I worry that they could physically force people to put their fingers on the phone, though, which would be much easier than forcing them (physically) to input the passcode.
I'm quite sure they could get prints off the phone or something else you've touched and make an artificial gelatin "finger" with the print. Depending on the scanner,this can work and is a well known way to fool some consumer-grade fingerprint scanners.
A fingerprint is an identification, not a passphrase. On top of that a fingerprint is very easy to obtain (especially on an iPhone where it might even by ready available on the button that reads it). A PIN on the other hand is a passphrase. The fact that a fingerprint is very unique doesn't mean that it isn't easy to discover and replicate or that it's difficult to use a copy of it.

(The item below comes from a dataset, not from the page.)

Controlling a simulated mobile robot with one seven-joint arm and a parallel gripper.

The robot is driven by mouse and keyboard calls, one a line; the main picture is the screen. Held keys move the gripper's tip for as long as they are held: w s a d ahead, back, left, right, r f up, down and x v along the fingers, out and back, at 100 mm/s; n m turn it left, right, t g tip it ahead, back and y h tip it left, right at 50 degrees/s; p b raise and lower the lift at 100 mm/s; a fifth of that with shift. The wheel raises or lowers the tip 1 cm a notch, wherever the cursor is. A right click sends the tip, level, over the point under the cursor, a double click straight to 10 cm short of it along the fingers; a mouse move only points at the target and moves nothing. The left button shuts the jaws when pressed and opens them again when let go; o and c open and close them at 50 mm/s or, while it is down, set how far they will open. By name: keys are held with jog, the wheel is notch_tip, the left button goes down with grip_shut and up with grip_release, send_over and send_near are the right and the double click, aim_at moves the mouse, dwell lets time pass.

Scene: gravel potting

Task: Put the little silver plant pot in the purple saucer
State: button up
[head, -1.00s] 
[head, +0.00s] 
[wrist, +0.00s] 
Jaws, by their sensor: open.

However, with a fingerprint ID, you can now use a cryptographically strong password to encrypt your phone (which you have to enter on device boot or after 48 hours of the device being idle [1]), while still having the convenience of actually being able to use your phone once it's on via the fingerprint scanner. So I see that as a security win.
Of course, Wired's premise isn't even valid in some countries, e.g. the UK, which have powers to legally compel you to hand over your passwords regardless. For all I know this is true in the US too.